ETIAS Travel Authorisation Postponed to 2027 as EU Border System Stalls
Travellers planning trips to the Schengen Area have been granted an unexpected reprieve. The European Commission has officially confirmed that the launch of ETIAS — the European Travel Information and Authorisation System — will not...
Travellers planning trips to the Schengen Area have been granted an unexpected reprieve. The European Commission has officially confirmed that the launch of ETIAS — the European Travel Information and Authorisation System — will not proceed until at least 2027, pushed back by persistent delays in implementing the Entry/Exit System (EES) on which it depends.
ETIAS was designed to screen visa-exempt nationals before they arrive in Europe, requiring citizens from countries like the United States, United Kingdom, Canada, Australia, and Brazil to obtain a pre-travel authorisation before entering any Schengen state, including Portugal. The system would have added a modest fee and an online application step to what has, until now, been a relatively frictionless process for passport holders from these nations.
The root cause of the delay lies with EES, the biometric entry and exit registration system that was supposed to go live at European borders in recent months. Technical readiness at major airports, staffing concerns, and integration challenges across 29 Schengen states have repeatedly pushed its activation date. Since ETIAS relies on EES data to function, the knock-on delay was inevitable.

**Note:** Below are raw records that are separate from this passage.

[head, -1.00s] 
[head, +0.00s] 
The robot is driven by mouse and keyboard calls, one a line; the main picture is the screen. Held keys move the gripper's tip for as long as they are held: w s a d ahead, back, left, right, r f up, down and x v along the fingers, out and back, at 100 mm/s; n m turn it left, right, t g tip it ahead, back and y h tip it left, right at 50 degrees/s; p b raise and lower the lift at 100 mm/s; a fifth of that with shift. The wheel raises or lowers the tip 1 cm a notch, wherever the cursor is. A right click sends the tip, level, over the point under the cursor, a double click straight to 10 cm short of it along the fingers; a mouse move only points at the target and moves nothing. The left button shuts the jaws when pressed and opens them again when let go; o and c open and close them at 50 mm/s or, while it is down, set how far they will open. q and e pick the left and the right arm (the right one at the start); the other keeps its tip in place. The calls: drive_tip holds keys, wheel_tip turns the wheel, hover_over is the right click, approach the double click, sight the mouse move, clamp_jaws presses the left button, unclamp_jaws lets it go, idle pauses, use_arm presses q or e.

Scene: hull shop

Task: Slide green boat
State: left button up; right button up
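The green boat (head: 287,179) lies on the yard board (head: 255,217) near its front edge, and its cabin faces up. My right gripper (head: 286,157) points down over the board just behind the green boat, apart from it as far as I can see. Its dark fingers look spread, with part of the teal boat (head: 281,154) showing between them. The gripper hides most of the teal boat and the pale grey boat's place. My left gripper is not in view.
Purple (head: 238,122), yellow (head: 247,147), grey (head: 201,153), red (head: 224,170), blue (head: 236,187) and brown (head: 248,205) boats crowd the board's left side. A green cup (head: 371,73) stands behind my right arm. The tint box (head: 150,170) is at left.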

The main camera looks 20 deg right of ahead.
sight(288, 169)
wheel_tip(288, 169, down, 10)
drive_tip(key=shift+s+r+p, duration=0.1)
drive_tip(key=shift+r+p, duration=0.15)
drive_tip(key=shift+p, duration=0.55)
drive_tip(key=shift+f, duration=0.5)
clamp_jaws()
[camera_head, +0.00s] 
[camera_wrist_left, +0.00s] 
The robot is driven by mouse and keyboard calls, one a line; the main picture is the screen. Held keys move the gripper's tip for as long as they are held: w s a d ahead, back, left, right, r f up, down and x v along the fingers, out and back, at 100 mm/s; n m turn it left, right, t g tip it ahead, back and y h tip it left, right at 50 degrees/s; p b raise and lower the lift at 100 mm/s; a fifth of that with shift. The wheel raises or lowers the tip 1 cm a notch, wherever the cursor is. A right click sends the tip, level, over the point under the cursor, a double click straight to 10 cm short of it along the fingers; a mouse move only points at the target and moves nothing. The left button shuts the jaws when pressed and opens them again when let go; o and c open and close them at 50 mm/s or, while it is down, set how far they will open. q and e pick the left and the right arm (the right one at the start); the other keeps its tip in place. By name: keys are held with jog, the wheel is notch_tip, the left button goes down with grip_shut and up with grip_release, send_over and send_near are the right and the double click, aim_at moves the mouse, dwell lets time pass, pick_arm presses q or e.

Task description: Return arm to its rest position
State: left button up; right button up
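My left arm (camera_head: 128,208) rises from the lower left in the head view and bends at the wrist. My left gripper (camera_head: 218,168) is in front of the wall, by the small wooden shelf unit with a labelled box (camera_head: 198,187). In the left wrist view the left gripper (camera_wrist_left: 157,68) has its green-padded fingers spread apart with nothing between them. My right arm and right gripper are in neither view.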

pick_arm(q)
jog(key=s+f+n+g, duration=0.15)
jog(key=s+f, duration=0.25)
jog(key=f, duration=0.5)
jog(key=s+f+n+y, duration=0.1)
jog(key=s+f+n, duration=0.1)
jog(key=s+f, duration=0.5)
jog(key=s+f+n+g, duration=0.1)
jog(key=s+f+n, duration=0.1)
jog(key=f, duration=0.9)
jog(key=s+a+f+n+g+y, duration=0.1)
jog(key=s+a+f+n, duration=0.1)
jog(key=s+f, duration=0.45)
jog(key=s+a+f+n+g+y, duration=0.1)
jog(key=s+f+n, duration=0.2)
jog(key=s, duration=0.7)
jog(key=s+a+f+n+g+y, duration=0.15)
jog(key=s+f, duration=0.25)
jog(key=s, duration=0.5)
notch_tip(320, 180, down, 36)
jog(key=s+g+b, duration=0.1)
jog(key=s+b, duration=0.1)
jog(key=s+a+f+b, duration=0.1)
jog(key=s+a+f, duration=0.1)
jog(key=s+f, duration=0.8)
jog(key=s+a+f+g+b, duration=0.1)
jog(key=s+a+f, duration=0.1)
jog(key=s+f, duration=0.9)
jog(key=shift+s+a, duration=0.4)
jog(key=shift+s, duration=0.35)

For Portugal specifically, which receives millions of visitors annually from visa-exempt countries, the postponement has practical significance. Lisbon, Porto, and Faro airports have been preparing infrastructure for the new border procedures, including self-service kiosks and biometric capture points. Those investments remain in place, but the operational switchover now sits further down the calendar.
The tourism industry will broadly welcome the extension. The sector, which accounts for roughly 15 percent of Portuguese GDP, had voiced concerns that introducing new border bureaucracy during peak travel seasons could create bottlenecks and deter visitors. The 36th edition of Lisbon's BTL tourism fair, which opened this week as the largest in the event's history, underscored the sector's bullish outlook — an outlook that benefits from one less regulatory hurdle in the near term.
For the substantial community of non-EU residents already living in Portugal, the ETIAS delay is less directly relevant — the system targets short-stay visitors, not residents. However, many foreign residents regularly receive family and friends from visa-exempt countries, and the simplified status quo will continue to make those visits easier to arrange.
European authorities have stressed that the delay does not represent a retreat from the security objectives behind both systems. The priority, they say, is ensuring a smooth rollout that does not cause chaos at border crossings once activated.